Sibelius had always looked to integrating forms, ideas, even whole symphonic movements into each other… but the Seventh takes this to an extreme, creating a fully integrated symphony in a single movement. But Sibelius didn’t simply have themes or ideas run together, with a clear distinction between them. All of Sibelius’s themes are organically part of each other, fused together into a unified whole.
Ever since it was first performed, scholars have tried to pigeon-hole the work into a more traditional format, arguing that through deep analysis they can discern three, four or even five “movements” to the work. But the very fact that serious musicologists can’t agree on how many divisions the work has speaks to the level of integration Sibelius achieved. While there are no recognizable breaks, he has still managed to provide listeners with a slow movement, a faster scherzo movement, a sonata-form, a rondo, and of grand finale in a single span of music… all in a way that feels unified and seamless. In this, the Seventh is very different from other single-movement symphonies, such as Carlos Chávez’s Sinfonía India, and set a new standard of musical integration.
Perhaps the most astonishing way he achieves this is a brilliant manipulation of time; in fact, if the Sixth Symphony is about light, the Seventh is clearly about time.
Throughout the work, there are various musical activities going on at radically different paces, and yet all within an overall time-frame that unifies them all. Sir Donald Francis Tovey once wrote a famous assessment of the symphony, comparing the motion to traveling in an airplane. In the cabin of the plane, the passengers are able to move around, and act out their normal lives. But all the while, they are moving on a whole different level, carried on with incredible forward momentum on the airplane itself. As the plane flies, it moves relentlessly forward while it slowly rises and falls on a much larger trajectory… to the point that the passengers stop being aware of the motion at all. But there is more. At the same time the passengers are moving and the plane is flying, there are even larger, deeper levels of motion happening around them, as the planet turns on its axis below them and carries them on its rush around the sun. Cycles of motion within cycles of motion, some so deeply buried as to be imperceptible.
This is the story of the Seventh Symphony. It is filled with patterns of motion that are deeply buried, yet at key moment break free and reveal themselves to the astonished listeners.
One example of this comes near the end of the symphony, with the final appearance of the trombone theme. The trombone has been a distinct, musical “landmark” throughout the work, but in this final entrance it is preceded by wildly swirling, frantic music that speeds almost out of control. Suddenly, the wild beat of the accompaniment resolves itself into the long, undulating pulse of the trombone’s theme. It’s like staring at a turbine or propeller, and watching it speed up to turn faster and faster… until suddenly the blur of motion resolves itself and appears to be a much slower and stately spin, as if the blades were spinning at one-tenth the time. Paradoxically, it is the rapid motion that creates the illusion of slow motion.

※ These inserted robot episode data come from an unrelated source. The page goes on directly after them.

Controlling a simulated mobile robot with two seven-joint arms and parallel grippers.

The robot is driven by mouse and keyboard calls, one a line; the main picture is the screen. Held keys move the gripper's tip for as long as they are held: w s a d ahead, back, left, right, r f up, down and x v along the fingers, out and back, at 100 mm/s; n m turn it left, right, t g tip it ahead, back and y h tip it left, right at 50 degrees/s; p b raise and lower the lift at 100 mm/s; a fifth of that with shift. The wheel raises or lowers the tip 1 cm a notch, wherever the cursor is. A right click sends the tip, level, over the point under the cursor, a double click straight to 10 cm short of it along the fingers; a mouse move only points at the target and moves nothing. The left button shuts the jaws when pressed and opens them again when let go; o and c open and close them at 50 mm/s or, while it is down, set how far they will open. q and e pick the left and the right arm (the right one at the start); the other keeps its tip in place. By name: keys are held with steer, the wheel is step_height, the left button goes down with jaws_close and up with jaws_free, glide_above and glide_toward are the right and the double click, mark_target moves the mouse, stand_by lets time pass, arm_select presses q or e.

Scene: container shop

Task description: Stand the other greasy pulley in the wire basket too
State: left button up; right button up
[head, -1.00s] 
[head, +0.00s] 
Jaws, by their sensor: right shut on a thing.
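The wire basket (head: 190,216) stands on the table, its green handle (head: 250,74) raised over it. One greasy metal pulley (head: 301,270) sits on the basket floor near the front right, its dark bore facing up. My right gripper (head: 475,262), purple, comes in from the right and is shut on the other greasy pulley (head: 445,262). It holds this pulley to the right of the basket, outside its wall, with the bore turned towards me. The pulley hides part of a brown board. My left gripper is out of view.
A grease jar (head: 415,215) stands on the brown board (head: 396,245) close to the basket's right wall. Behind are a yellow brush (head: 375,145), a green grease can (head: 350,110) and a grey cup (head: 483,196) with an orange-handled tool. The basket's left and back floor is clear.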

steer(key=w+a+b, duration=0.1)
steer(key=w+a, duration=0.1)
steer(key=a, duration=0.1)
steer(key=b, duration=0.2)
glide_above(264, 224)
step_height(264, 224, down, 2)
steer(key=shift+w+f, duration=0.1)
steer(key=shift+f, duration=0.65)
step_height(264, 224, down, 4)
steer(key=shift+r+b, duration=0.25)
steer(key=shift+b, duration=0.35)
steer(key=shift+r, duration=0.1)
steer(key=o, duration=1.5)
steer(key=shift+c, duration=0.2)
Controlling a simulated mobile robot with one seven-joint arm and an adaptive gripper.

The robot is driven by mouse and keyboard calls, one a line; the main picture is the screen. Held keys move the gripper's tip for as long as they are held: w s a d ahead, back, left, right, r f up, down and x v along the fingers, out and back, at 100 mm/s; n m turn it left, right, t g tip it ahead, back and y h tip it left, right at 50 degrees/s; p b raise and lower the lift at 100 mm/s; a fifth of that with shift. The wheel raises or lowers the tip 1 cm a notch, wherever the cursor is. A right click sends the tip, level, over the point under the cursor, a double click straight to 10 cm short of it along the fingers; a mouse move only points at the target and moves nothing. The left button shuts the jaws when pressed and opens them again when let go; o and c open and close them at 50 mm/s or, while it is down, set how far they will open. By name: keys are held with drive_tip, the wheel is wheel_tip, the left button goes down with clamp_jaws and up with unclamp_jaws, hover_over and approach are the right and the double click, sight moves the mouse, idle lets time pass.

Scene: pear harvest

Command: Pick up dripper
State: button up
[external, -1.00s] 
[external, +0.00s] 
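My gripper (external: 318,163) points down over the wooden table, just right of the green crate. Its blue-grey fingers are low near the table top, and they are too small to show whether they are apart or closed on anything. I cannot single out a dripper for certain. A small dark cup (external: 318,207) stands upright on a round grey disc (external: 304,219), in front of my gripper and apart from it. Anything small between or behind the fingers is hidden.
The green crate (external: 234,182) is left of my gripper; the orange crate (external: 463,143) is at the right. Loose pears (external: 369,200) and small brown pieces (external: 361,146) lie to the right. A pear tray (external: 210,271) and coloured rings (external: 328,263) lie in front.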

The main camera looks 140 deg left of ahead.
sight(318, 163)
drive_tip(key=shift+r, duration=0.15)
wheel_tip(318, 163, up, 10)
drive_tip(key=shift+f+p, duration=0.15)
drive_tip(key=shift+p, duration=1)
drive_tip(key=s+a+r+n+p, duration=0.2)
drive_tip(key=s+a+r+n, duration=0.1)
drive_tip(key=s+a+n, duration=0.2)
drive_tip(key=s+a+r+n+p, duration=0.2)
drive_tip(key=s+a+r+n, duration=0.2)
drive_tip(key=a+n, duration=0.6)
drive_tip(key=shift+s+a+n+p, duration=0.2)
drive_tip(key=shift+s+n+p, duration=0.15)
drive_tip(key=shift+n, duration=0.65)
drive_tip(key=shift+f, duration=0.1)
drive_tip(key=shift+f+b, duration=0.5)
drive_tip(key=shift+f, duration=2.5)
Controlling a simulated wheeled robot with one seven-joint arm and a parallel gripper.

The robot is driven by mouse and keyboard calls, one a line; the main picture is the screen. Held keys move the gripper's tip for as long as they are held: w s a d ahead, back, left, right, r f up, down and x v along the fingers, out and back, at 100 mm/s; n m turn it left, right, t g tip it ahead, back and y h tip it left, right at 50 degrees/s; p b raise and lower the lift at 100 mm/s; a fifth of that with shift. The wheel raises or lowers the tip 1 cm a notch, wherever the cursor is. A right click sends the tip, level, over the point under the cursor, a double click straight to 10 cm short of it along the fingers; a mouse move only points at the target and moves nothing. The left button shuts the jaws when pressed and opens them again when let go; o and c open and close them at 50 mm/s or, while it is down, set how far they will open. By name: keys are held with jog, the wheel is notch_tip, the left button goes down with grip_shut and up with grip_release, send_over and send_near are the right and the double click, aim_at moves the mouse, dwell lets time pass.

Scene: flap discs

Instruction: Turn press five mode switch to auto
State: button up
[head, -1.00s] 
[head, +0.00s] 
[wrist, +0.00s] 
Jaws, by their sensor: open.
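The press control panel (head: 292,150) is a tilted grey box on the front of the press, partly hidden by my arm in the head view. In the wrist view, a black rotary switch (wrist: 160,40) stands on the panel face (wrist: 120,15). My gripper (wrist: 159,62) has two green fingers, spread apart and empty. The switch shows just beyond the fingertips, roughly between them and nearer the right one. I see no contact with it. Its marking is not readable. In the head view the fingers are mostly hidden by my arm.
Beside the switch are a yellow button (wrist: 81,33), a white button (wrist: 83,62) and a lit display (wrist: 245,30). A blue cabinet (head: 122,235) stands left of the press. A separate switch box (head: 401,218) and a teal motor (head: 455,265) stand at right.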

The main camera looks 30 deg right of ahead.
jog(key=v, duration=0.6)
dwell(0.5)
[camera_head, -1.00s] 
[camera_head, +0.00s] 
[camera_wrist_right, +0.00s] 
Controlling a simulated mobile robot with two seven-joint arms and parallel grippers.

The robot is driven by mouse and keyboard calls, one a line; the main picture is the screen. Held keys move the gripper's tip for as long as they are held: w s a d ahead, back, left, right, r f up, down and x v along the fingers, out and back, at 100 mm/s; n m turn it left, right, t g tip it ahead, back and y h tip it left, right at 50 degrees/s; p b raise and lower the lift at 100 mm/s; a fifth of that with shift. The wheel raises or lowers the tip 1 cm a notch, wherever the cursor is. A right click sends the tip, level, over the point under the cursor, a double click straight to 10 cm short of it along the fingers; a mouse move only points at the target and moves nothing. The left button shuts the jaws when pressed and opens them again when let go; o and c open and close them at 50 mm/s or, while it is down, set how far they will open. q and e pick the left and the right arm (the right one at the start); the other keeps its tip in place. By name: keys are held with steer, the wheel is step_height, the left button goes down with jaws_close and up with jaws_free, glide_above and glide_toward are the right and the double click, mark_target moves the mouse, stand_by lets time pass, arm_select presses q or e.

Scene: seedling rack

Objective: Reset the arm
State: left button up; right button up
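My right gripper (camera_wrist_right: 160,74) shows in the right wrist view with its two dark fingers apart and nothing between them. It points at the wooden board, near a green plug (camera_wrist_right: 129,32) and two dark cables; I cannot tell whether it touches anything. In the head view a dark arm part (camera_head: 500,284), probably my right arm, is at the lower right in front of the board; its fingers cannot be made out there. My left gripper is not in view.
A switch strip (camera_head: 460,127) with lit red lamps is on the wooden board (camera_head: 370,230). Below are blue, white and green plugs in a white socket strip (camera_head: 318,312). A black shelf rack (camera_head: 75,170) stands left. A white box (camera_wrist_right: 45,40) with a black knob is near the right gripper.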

That’s what Sibelius is able to do… to play with time and motion until they are all revealed to be part of a single, larger pattern that we had not even perceived before. He has created the aural equivalent of an optical illusion. It a magical moment.
This moment reveals something else about the symphony’s structure, too—its structure is so thoroughly integrated that if one single note were displaced, the entire symphony would collapse.
But the Seventh Symphony isn’t just a marvel of musical structure, it is a joy to listen to. While the Sixth is serene and luminous, the Seventh is bold and heroic. It is a titanic struggle, played out over majestic themes that rise and fall in wonderful tension with each other that doesn’t slacken until the final note.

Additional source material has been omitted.